» Directions for this task: Please transcribe the listing below in full and word for word, without its pictures.

:::::

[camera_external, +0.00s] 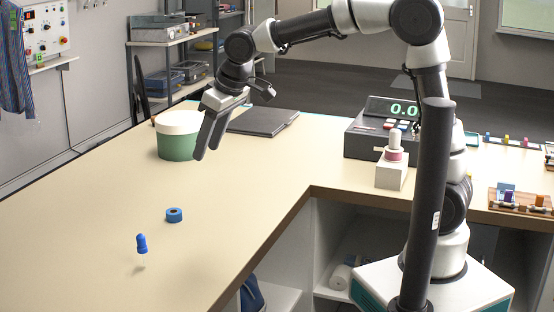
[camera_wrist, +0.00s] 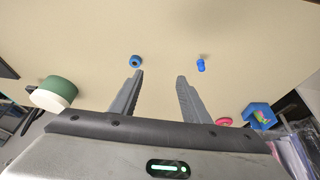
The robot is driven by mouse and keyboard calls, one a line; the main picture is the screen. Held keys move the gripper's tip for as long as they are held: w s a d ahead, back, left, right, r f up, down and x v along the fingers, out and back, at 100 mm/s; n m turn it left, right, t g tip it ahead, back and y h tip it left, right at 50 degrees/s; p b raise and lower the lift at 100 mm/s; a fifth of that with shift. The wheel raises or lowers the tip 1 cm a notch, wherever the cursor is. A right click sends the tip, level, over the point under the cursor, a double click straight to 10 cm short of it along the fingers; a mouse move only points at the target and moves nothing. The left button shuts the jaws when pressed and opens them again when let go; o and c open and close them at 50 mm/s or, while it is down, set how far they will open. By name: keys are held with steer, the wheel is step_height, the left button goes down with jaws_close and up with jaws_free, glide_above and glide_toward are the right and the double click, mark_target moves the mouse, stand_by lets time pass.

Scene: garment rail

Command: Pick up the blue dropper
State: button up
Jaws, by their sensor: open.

:::::

» Reply to the exercise:
[camera_external, +0.00s] 
[camera_wrist, +0.00s] 
The robot is driven by mouse and keyboard calls, one a line; the main picture is the screen. Held keys move the gripper's tip for as long as they are held: w s a d ahead, back, left, right, r f up, down and x v along the fingers, out and back, at 100 mm/s; n m turn it left, right, t g tip it ahead, back and y h tip it left, right at 50 degrees/s; p b raise and lower the lift at 100 mm/s; a fifth of that with shift. The wheel raises or lowers the tip 1 cm a notch, wherever the cursor is. A right click sends the tip, level, over the point under the cursor, a double click straight to 10 cm short of it along the fingers; a mouse move only points at the target and moves nothing. The left button shuts the jaws when pressed and opens them again when let go; o and c open and close them at 50 mm/s or, while it is down, set how far they will open. By name: keys are held with steer, the wheel is step_height, the left button goes down with jaws_close and up with jaws_free, glide_above and glide_toward are the right and the double click, mark_target moves the mouse, stand_by lets time pass.

Scene: garment rail

Command: Pick up the blue dropper
State: button up
Jaws, by their sensor: open.

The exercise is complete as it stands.